Politics: no clean hands
By Richard North - June 24, 2024
While Farage is still in hot water over his comments on Ukraine, one might recall the intervention of a certain David Cameron, back in July 2013, when he was still prime minister.
Reported by the Guardian and widely in other media on 1-2 July 2013, Cameron said the EU should extend its membership deeper into the former Soviet Union, calling for its borders to run from the Atlantic to the Urals.
If that phrase was not sensitive enough – being reminiscent of Hitler’s Grossraum, Cameron was speaking in the former Soviet republic of Kazakhstan on the day that former Yugoslav republic Croatia became the EU’s 28th member state.

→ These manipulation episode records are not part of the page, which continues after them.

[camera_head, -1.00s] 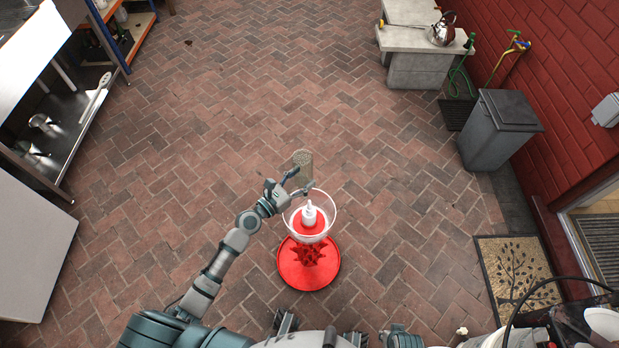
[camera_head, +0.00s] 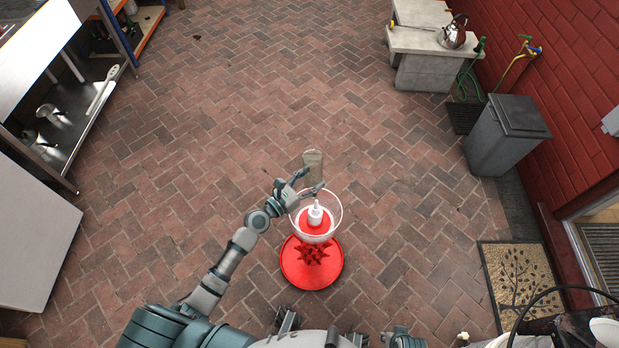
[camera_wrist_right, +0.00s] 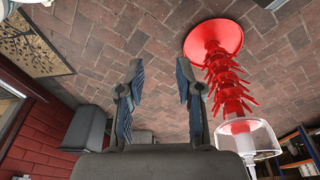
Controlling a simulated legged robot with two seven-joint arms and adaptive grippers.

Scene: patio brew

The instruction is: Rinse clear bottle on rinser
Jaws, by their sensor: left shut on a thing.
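The clear bottle (camera_head: 313,166), greyish and see-through, is held in my left gripper (camera_head: 304,187) in the head view. Its neck end is hidden by the fingers. The rinser has a clear bowl (camera_head: 333,222) with a white nozzle (camera_head: 315,214) at its centre, above a red spiked stand (camera_head: 316,254) on a round red base (camera_head: 312,279). The left gripper is at the bowl's far left rim; the bottle is beyond the rim, not over the nozzle. In the right wrist view my right gripper (camera_wrist_right: 160,90) is open and empty, with the red stand (camera_wrist_right: 222,78) to its right.
Brick floor is clear around the rinser. A steel shelf unit (camera_head: 72,112) stands at left. A concrete bench (camera_head: 425,72) with a kettle (camera_head: 453,32), a grey bin (camera_head: 505,135) and a doormat (camera_head: 519,280) are at right.

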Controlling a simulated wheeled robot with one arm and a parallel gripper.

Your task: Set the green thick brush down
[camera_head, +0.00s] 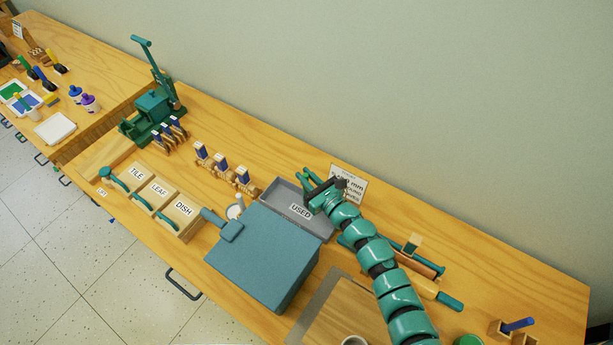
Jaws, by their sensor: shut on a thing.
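My gripper (313,187) is teal and hangs over the back right part of the grey tray labelled USED (288,209). It is shut on something green, taken as the green thick brush, which I can barely tell from the teal fingers. Its bristles and tilt cannot be made out. I cannot tell whether it touches the tray. Several brushes, among them a green-handled one (29,71), lie on the far left table.
A blue-grey box (262,258) stands in front of the tray. A white sign (350,184) stands behind my gripper. Wooden compartments labelled TILE, LEAF and DISH (183,211), stamps (220,170) and a green press (155,104) are left. Rollers (448,300) lie right.

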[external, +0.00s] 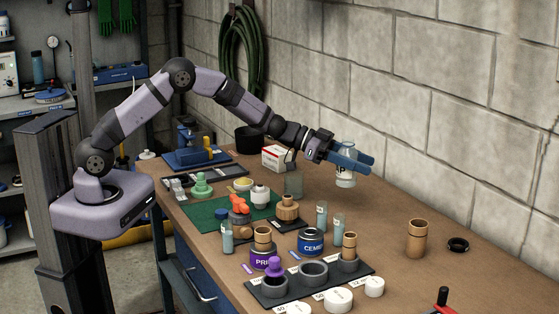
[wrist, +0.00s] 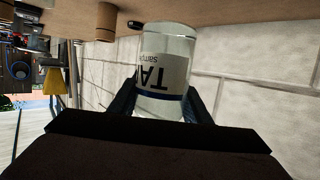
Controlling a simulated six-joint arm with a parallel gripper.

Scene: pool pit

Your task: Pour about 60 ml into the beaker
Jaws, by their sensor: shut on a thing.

From the geographical heart of the former Soviet empire, the then prime minister went on to hail “the power of the EU to transform divided societies”, declaring that the membership terms imposed on Croatia and on its former enemy and neighbouring former Yugoslav republic Serbia were having a “remarkable” effect in underpinning democracy in the western Balkans.
Not content with that, Cameron made it clear that he hoped the enlargement of the EU would go further and extend beyond the three Baltic states of Latvia, Lithuania and Estonia – the only former members of the USSR in the EU.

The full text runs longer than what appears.